By Miranda Wilder
I took a little trip once. I was a long way from UNH, but bear with me.
Through the greens and reds of club lights, robotic trees and distorted heads, I met this kid. He was 17 and some kind of guru, grown way too fast in a city of druggies and hoodlums, yet somehow he had found peace.
I was going through a lot. The most I’d been through in my life, maybe. But standing there, in the shoddy, pouring streets, I realized something: The people we meet that stay, the people we meet that go, every single person that touches our lives in one way or another, never really leaves.
This one isn’t about me.
Losing touch with reality, kicking and screaming about a world that didn’t and still doesn’t make sense, Calum told me this word.
He said whenever I got scared, or forgot where I was physically grounded, or forgot that my place in life is only subjective, or missed the people that matter most–he said just close your eyes and say this word. The exact word doesn’t matter now. Everyone and everything that has ever happened to you is still there.
Like I said, this one isn’t about me. It’s about you, constant reader.
And all the people that have influenced my words, my work; writing, as little as I’d like to admit, has always been there for me. So in a sense, when I get lonely, dear reader, it is you that keeps me company.
I tend not to keep things short, and there doesn’t really seem to be a moral to this story.
But there is, and it’s this: four years ago I entered this university with no notion of who I would become, no gods-eye perspective of the world, and little sense of what it truly means to be alive.
Four years later, through philosophy and journalism, I have both come to better and worse terms with the fact of my existence, the ups and downs, the grey areas of morality.
I’ve dealt with people; I’ve studied them.

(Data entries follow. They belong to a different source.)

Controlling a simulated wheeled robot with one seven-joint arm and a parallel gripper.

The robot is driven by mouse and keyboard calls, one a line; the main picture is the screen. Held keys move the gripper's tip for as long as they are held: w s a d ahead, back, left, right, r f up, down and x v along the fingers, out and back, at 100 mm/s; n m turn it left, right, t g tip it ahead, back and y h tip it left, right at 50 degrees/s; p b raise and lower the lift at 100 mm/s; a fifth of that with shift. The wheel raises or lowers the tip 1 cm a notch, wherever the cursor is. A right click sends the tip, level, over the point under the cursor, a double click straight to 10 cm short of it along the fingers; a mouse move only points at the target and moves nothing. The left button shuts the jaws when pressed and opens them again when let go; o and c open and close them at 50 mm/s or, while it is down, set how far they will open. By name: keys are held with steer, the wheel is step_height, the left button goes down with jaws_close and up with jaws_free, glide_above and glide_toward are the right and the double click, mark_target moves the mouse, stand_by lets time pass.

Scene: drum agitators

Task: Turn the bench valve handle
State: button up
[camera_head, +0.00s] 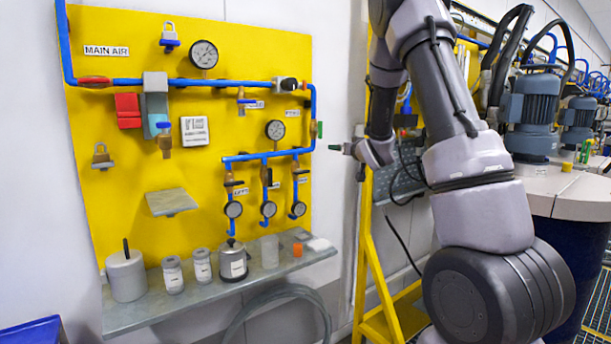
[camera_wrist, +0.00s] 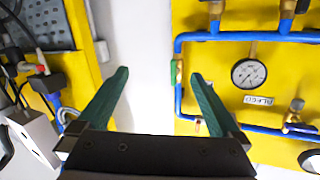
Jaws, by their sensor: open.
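The yellow air panel (camera_head: 120,205) carries blue pipes and several valves; I cannot read which label marks the bench valve. Three small valves sit on the lower branches: left (camera_head: 233,181), middle (camera_head: 266,174) and right (camera_head: 299,172), each above a gauge. Another brass valve (camera_head: 241,101) hangs from the upper pipe beside a label. My gripper (camera_head: 340,147) is right of the panel's right edge, touching no valve. In the wrist view its green fingers (camera_wrist: 160,75) are wide apart and empty, over the white wall beside the panel. That view appears upside down.
A shelf (camera_head: 215,293) under the panel holds several jars and cans. A yellow ladder-like frame (camera_head: 366,250) stands right of the panel, behind my arm. Drums with blue motors (camera_head: 532,100) stand at the right. A gauge (camera_wrist: 249,73) and blue pipe (camera_wrist: 230,36) lie beside my fingers.

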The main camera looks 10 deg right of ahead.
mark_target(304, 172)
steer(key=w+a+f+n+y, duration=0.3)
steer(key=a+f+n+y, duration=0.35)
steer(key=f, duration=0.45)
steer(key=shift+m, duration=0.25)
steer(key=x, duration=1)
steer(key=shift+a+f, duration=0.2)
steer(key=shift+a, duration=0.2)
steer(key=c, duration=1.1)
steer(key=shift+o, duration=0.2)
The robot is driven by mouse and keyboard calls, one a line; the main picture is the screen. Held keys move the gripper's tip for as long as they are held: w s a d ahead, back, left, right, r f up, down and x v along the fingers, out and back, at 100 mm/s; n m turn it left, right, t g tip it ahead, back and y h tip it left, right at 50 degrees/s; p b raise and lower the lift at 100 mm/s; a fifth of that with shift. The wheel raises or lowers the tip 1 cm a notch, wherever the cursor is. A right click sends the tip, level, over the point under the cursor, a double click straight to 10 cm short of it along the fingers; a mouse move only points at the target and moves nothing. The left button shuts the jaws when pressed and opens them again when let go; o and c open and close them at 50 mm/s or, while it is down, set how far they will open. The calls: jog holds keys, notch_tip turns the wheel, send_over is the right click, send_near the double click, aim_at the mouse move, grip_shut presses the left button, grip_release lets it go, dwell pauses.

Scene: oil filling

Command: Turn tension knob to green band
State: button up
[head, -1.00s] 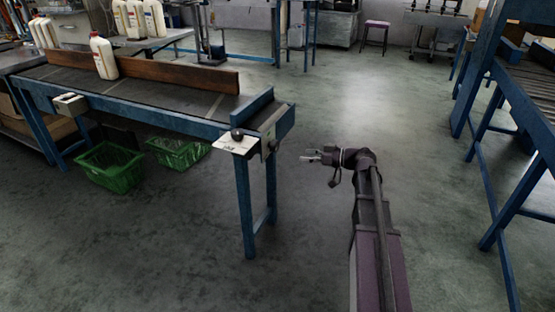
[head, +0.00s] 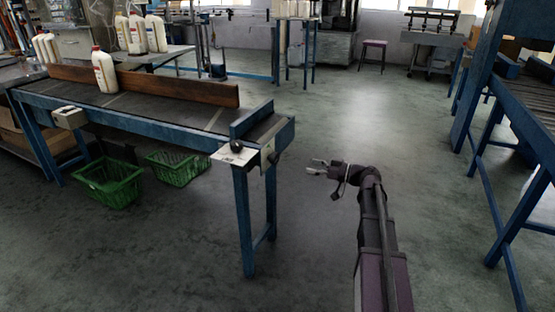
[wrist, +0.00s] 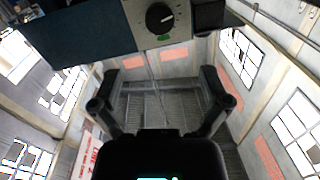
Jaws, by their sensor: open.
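The tension knob (wrist: 159,18) is a black dial with a white pointer line on a pale plate, at the top of the wrist view. The green band (wrist: 164,37) is a small green mark on the plate's edge just below it.
A blue-framed conveyor (head: 140,112) carries a white bottle (head: 104,70) and a brown guide board (head: 165,86). Green baskets (head: 110,183) lie on the floor below it. A blue roller frame (head: 510,170) stands at right. The floor between is clear.

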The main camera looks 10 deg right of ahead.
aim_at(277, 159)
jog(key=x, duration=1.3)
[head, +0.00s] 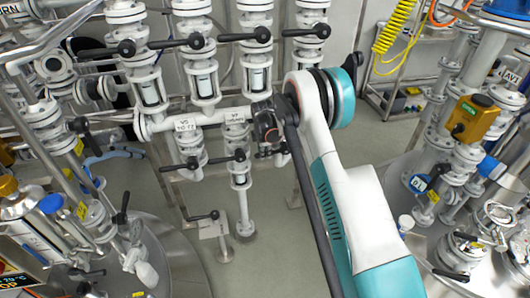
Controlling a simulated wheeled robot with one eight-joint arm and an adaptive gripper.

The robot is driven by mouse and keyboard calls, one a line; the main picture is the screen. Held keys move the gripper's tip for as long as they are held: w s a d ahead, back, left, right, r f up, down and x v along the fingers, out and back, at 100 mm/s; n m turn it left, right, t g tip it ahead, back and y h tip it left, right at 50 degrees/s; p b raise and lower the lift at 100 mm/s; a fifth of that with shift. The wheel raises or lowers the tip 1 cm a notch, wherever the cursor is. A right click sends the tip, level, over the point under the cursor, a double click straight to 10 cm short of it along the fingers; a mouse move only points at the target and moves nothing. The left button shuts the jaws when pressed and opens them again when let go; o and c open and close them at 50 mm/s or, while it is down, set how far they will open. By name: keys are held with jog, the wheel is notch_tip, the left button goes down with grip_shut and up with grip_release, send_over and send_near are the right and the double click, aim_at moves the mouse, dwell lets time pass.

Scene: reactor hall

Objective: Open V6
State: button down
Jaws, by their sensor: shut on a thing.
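My gripper (268,132) is dark and small in the head view, at the end of my white and teal arm. It is beside the lower white valve column, just right of the white pipe that carries small labels. Its fingers are shut on what looks like a black valve lever, mostly hidden by the gripper and arm. The label text (236,116) is too small to read surely, so I cannot confirm which valve is V6.
Several white valve columns with black levers (196,41) stand above and behind. Metal vessels with dense pipework and levers flank left (180,262) and right (445,268). A yellow device (472,118) sits at right. Grey floor shows in the middle.

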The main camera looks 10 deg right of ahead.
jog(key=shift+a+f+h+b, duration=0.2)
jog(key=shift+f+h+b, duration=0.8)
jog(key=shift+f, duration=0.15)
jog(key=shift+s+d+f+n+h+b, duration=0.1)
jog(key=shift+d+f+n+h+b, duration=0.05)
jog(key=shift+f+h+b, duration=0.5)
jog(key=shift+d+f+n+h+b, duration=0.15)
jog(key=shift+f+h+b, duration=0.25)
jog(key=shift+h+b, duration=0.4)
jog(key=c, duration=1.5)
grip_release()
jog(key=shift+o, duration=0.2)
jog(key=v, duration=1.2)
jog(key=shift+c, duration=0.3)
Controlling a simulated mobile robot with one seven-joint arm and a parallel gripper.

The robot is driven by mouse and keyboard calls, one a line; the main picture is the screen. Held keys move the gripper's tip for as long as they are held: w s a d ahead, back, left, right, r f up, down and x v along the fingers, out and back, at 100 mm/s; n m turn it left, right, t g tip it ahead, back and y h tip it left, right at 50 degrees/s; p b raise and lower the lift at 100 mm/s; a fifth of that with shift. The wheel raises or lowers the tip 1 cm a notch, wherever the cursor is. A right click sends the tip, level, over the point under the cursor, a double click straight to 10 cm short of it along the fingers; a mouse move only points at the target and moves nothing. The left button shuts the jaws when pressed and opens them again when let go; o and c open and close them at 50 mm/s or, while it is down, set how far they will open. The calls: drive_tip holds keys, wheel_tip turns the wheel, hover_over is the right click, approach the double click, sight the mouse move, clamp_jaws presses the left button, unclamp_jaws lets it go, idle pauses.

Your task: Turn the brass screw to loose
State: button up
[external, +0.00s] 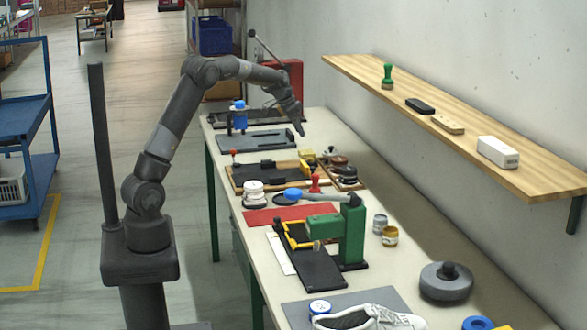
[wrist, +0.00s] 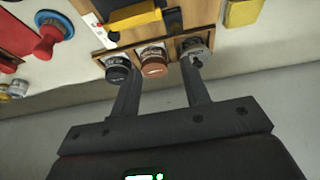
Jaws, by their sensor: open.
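My gripper (external: 299,128) hangs over the far half of the bench, pointing down. In the wrist view my gripper (wrist: 158,78) is open, its two fingers apart with nothing held. Three round caps stand in a wooden holder (wrist: 173,47) beyond the fingertips: a black cap (wrist: 117,70), a copper-brown cap (wrist: 153,62) and a grey metal one (wrist: 194,48). The copper-brown cap shows between the fingers; the fingertips overlap the outer two in the picture, and contact cannot be told. No part can be picked out surely as the brass screw.
A green press (external: 352,232) with a lever stands nearer on the bench. A red mat (external: 291,215), small jars (external: 390,237) and a white shoe (external: 367,318) lie around it. A wooden shelf (external: 455,110) juts from the wall. A yellow block (wrist: 243,12) is beside the holder.

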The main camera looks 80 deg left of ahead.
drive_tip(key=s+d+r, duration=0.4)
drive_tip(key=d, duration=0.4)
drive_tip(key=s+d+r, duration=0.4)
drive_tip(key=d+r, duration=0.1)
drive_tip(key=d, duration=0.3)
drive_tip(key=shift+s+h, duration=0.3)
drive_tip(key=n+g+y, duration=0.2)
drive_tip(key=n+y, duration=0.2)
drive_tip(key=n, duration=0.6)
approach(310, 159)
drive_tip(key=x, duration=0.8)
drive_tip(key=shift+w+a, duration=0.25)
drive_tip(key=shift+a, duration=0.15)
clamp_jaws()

I’ve looked at the concepts behind what makes the heart at the inner core of humanity beat.
This is my simple thanks for every moment, person and experience that got me to this point.
That’s not to say I didn’t do all the fun kid stuff, too: parties; first apartments; love; death; procrastination; acceptance; persistence; endurance; drugs; rejection; A’s and C’s; mistakes and admitting them. Meeting people, working with people, loving people–if you’re reading this, yes, I am talking about you.
A lot of things have either faded or exploded out of my life. I’m having a hard time deciding which method I prefer. But today is different–I can articulate my goodbye in writing. It’s graduation day, caps off, gowns on, and thanks are duly necessary:
Sandy Marsters–you got me to believe in myself, the first time I hit the ground face first. I saw a lot more gore after you left, but I have never regretted nor stumbled over my talents since you gave me that A.
And Meg Heckman, you definitely took the butt-end of my frustration with myself and hardly even flinched. I will never hesitate to remember you as one of the first influential journalists in my life, as I hope you remember me as one of your first students.
Paul McNamara–My adviser, but at this point I’d like to consider you more of a friend. You convinced me I had a knack for philosophy several years ago, and I can’t say whether you were right but no other department has ever felt more like family.
And to The New Hampshire, but more importantly the people behind the printed words, all of my professors, everyone I have crossed paths with these past four years, whether you caught me on a good or bad day: Thank you for putting up with me.
I still like to say the word I learned on that now distant trip; I won’t tell you exactly, because it’s not my word to tell. It just means connection, and without human connection I wouldn’t have anyone to express my gratitude to.
I did college, for better or worse. But I don’t think, dear reader, you’ve seen the last of me. As long as you exist, I will write for you.